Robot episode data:
──────
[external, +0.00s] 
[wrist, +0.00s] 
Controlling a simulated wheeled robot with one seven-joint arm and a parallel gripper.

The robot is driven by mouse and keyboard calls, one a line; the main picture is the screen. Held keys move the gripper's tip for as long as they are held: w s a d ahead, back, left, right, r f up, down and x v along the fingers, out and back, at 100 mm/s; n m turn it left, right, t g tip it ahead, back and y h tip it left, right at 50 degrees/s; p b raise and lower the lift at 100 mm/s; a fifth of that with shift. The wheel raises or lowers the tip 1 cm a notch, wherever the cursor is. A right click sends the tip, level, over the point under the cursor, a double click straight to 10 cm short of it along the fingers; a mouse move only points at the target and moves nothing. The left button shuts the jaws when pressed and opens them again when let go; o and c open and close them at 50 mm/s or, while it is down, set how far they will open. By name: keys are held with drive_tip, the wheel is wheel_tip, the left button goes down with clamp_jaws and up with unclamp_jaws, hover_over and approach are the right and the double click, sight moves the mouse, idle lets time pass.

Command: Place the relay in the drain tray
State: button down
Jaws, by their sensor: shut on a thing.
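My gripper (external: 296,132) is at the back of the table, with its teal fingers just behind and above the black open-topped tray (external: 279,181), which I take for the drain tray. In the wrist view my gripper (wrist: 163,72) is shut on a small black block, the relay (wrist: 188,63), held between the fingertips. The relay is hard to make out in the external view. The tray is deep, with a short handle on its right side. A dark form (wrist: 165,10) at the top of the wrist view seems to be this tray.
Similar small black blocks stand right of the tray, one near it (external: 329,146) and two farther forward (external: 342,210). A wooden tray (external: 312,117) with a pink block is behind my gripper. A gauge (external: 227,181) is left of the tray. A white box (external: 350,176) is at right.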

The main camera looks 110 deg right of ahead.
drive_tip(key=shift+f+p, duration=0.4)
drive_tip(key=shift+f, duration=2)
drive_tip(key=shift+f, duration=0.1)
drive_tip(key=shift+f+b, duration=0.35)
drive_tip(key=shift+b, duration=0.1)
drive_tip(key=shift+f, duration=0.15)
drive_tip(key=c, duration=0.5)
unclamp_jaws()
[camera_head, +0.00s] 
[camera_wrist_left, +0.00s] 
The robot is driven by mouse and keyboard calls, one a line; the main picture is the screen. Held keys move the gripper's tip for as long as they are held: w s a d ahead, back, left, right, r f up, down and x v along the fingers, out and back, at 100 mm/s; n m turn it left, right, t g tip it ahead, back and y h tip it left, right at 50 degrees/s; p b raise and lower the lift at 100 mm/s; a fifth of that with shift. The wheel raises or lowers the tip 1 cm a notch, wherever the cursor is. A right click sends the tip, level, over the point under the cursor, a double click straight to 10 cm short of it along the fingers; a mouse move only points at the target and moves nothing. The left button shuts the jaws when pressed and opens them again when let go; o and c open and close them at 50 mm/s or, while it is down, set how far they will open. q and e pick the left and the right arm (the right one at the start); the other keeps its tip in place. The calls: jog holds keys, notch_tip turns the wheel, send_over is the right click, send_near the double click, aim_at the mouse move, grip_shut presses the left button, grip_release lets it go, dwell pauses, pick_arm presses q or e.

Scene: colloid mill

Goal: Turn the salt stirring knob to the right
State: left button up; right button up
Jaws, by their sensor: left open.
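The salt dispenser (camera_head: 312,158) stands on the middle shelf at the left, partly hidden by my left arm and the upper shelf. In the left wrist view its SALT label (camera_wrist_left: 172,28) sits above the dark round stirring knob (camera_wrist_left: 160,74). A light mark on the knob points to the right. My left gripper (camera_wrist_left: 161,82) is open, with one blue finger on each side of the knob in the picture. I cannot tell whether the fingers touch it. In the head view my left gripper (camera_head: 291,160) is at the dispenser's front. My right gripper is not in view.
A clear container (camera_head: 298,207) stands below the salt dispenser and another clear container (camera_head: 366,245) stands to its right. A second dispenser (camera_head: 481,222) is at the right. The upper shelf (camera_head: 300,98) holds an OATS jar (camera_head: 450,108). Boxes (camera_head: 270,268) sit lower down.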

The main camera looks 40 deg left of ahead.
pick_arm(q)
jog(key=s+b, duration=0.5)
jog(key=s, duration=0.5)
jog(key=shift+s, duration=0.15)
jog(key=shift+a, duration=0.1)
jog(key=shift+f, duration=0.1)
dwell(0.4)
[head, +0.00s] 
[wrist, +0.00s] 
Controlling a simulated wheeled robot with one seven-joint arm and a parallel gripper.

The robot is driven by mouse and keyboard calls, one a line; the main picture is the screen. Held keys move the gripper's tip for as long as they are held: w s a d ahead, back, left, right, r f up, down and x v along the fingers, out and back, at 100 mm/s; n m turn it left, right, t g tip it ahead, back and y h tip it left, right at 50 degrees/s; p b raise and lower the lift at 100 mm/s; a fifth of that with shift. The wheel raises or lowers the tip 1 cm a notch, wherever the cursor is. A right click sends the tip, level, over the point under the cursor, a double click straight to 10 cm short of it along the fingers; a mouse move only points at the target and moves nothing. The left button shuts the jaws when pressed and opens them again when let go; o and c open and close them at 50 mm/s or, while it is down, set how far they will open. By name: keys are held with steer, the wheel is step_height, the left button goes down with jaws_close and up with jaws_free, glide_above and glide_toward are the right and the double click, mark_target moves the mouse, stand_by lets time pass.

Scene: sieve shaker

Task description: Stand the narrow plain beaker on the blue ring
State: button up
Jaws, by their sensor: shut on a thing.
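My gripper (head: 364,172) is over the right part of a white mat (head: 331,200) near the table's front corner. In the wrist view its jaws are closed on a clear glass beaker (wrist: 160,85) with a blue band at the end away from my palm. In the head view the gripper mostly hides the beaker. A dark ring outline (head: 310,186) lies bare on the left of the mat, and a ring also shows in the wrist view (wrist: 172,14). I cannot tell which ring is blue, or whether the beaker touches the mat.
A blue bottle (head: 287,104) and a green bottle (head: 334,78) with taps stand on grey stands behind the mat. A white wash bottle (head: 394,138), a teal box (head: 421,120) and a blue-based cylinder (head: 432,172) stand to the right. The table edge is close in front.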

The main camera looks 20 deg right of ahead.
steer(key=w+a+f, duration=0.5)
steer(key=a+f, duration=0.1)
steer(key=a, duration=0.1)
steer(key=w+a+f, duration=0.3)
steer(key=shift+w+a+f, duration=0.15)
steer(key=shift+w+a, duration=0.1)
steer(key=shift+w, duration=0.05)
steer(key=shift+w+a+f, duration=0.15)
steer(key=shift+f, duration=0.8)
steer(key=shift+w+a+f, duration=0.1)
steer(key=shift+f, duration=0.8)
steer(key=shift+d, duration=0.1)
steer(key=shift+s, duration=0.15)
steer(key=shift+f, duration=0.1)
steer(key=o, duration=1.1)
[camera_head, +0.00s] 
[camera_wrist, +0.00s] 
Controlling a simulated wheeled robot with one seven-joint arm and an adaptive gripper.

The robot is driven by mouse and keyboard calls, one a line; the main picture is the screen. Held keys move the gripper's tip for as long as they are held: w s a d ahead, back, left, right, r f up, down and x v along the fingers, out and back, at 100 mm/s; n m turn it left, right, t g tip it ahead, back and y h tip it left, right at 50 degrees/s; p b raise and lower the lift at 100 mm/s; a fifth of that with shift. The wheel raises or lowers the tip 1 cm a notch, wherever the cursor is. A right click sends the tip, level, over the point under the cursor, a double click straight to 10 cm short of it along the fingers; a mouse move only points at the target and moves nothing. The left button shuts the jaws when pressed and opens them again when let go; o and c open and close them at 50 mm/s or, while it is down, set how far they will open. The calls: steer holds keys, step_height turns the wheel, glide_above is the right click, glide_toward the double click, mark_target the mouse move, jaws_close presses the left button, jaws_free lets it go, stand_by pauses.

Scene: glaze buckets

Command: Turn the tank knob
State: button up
──────
*Written problem*:
Output the records exactly, including every line.

*Exercise response*:
[external, +0.00s] 
[wrist, +0.00s] 
Controlling a simulated wheeled robot with one seven-joint arm and a parallel gripper.

The robot is driven by mouse and keyboard calls, one a line; the main picture is the screen. Held keys move the gripper's tip for as long as they are held: w s a d ahead, back, left, right, r f up, down and x v along the fingers, out and back, at 100 mm/s; n m turn it left, right, t g tip it ahead, back and y h tip it left, right at 50 degrees/s; p b raise and lower the lift at 100 mm/s; a fifth of that with shift. The wheel raises or lowers the tip 1 cm a notch, wherever the cursor is. A right click sends the tip, level, over the point under the cursor, a double click straight to 10 cm short of it along the fingers; a mouse move only points at the target and moves nothing. The left button shuts the jaws when pressed and opens them again when let go; o and c open and close them at 50 mm/s or, while it is down, set how far they will open. By name: keys are held with drive_tip, the wheel is wheel_tip, the left button goes down with clamp_jaws and up with unclamp_jaws, hover_over and approach are the right and the double click, sight moves the mouse, idle lets time pass.

Command: Place the relay in the drain tray
State: button down
Jaws, by their sensor: shut on a thing.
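My gripper (external: 296,132) is at the back of the table, with its teal fingers just behind and above the black open-topped tray (external: 279,181), which I take for the drain tray. In the wrist view my gripper (wrist: 163,72) is shut on a small black block, the relay (wrist: 188,63), held between the fingertips. The relay is hard to make out in the external view. The tray is deep, with a short handle on its right side. A dark form (wrist: 165,10) at the top of the wrist view seems to be this tray.
Similar small black blocks stand right of the tray, one near it (external: 329,146) and two farther forward (external: 342,210). A wooden tray (external: 312,117) with a pink block is behind my gripper. A gauge (external: 227,181) is left of the tray. A white box (external: 350,176) is at right.

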The main camera looks 110 deg right of ahead.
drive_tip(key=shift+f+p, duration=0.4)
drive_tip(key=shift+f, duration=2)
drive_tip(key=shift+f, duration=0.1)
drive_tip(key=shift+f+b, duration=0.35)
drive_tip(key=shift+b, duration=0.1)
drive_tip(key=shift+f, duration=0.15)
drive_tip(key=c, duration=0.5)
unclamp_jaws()
[camera_head, +0.00s] 
[camera_wrist_left, +0.00s] 
The robot is driven by mouse and keyboard calls, one a line; the main picture is the screen. Held keys move the gripper's tip for as long as they are held: w s a d ahead, back, left, right, r f up, down and x v along the fingers, out and back, at 100 mm/s; n m turn it left, right, t g tip it ahead, back and y h tip it left, right at 50 degrees/s; p b raise and lower the lift at 100 mm/s; a fifth of that with shift. The wheel raises or lowers the tip 1 cm a notch, wherever the cursor is. A right click sends the tip, level, over the point under the cursor, a double click straight to 10 cm short of it along the fingers; a mouse move only points at the target and moves nothing. The left button shuts the jaws when pressed and opens them again when let go; o and c open and close them at 50 mm/s or, while it is down, set how far they will open. q and e pick the left and the right arm (the right one at the start); the other keeps its tip in place. The calls: jog holds keys, notch_tip turns the wheel, send_over is the right click, send_near the double click, aim_at the mouse move, grip_shut presses the left button, grip_release lets it go, dwell pauses, pick_arm presses q or e.

Scene: colloid mill

Goal: Turn the salt stirring knob to the right
State: left button up; right button up
Jaws, by their sensor: left open.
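The salt dispenser (camera_head: 312,158) stands on the middle shelf at the left, partly hidden by my left arm and the upper shelf. In the left wrist view its SALT label (camera_wrist_left: 172,28) sits above the dark round stirring knob (camera_wrist_left: 160,74). A light mark on the knob points to the right. My left gripper (camera_wrist_left: 161,82) is open, with one blue finger on each side of the knob in the picture. I cannot tell whether the fingers touch it. In the head view my left gripper (camera_head: 291,160) is at the dispenser's front. My right gripper is not in view.
A clear container (camera_head: 298,207) stands below the salt dispenser and another clear container (camera_head: 366,245) stands to its right. A second dispenser (camera_head: 481,222) is at the right. The upper shelf (camera_head: 300,98) holds an OATS jar (camera_head: 450,108). Boxes (camera_head: 270,268) sit lower down.

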The main camera looks 40 deg left of ahead.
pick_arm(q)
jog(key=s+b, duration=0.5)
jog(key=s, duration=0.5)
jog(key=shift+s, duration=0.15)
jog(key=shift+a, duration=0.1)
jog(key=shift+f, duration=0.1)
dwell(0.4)
[head, +0.00s] 
[wrist, +0.00s] 
Controlling a simulated wheeled robot with one seven-joint arm and a parallel gripper.

The robot is driven by mouse and keyboard calls, one a line; the main picture is the screen. Held keys move the gripper's tip for as long as they are held: w s a d ahead, back, left, right, r f up, down and x v along the fingers, out and back, at 100 mm/s; n m turn it left, right, t g tip it ahead, back and y h tip it left, right at 50 degrees/s; p b raise and lower the lift at 100 mm/s; a fifth of that with shift. The wheel raises or lowers the tip 1 cm a notch, wherever the cursor is. A right click sends the tip, level, over the point under the cursor, a double click straight to 10 cm short of it along the fingers; a mouse move only points at the target and moves nothing. The left button shuts the jaws when pressed and opens them again when let go; o and c open and close them at 50 mm/s or, while it is down, set how far they will open. By name: keys are held with steer, the wheel is step_height, the left button goes down with jaws_close and up with jaws_free, glide_above and glide_toward are the right and the double click, mark_target moves the mouse, stand_by lets time pass.

Scene: sieve shaker

Task description: Stand the narrow plain beaker on the blue ring
State: button up
Jaws, by their sensor: shut on a thing.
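My gripper (head: 364,172) is over the right part of a white mat (head: 331,200) near the table's front corner. In the wrist view its jaws are closed on a clear glass beaker (wrist: 160,85) with a blue band at the end away from my palm. In the head view the gripper mostly hides the beaker. A dark ring outline (head: 310,186) lies bare on the left of the mat, and a ring also shows in the wrist view (wrist: 172,14). I cannot tell which ring is blue, or whether the beaker touches the mat.
A blue bottle (head: 287,104) and a green bottle (head: 334,78) with taps stand on grey stands behind the mat. A white wash bottle (head: 394,138), a teal box (head: 421,120) and a blue-based cylinder (head: 432,172) stand to the right. The table edge is close in front.

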The main camera looks 20 deg right of ahead.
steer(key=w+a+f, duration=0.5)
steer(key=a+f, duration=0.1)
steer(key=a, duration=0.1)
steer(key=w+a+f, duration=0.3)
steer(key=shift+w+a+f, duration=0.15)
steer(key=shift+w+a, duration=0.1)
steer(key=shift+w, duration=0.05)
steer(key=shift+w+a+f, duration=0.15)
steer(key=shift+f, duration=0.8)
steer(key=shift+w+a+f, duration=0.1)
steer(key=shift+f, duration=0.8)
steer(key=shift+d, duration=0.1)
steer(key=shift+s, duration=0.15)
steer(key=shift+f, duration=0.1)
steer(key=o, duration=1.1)
[camera_head, +0.00s] 
[camera_wrist, +0.00s] 
Controlling a simulated wheeled robot with one seven-joint arm and an adaptive gripper.

The robot is driven by mouse and keyboard calls, one a line; the main picture is the screen. Held keys move the gripper's tip for as long as they are held: w s a d ahead, back, left, right, r f up, down and x v along the fingers, out and back, at 100 mm/s; n m turn it left, right, t g tip it ahead, back and y h tip it left, right at 50 degrees/s; p b raise and lower the lift at 100 mm/s; a fifth of that with shift. The wheel raises or lowers the tip 1 cm a notch, wherever the cursor is. A right click sends the tip, level, over the point under the cursor, a double click straight to 10 cm short of it along the fingers; a mouse move only points at the target and moves nothing. The left button shuts the jaws when pressed and opens them again when let go; o and c open and close them at 50 mm/s or, while it is down, set how far they will open. The calls: steer holds keys, step_height turns the wheel, glide_above is the right click, glide_toward the double click, mark_target the mouse move, jaws_close presses the left button, jaws_free lets it go, stand_by pauses.

Scene: glaze buckets

Command: Turn the tank knob
State: button up

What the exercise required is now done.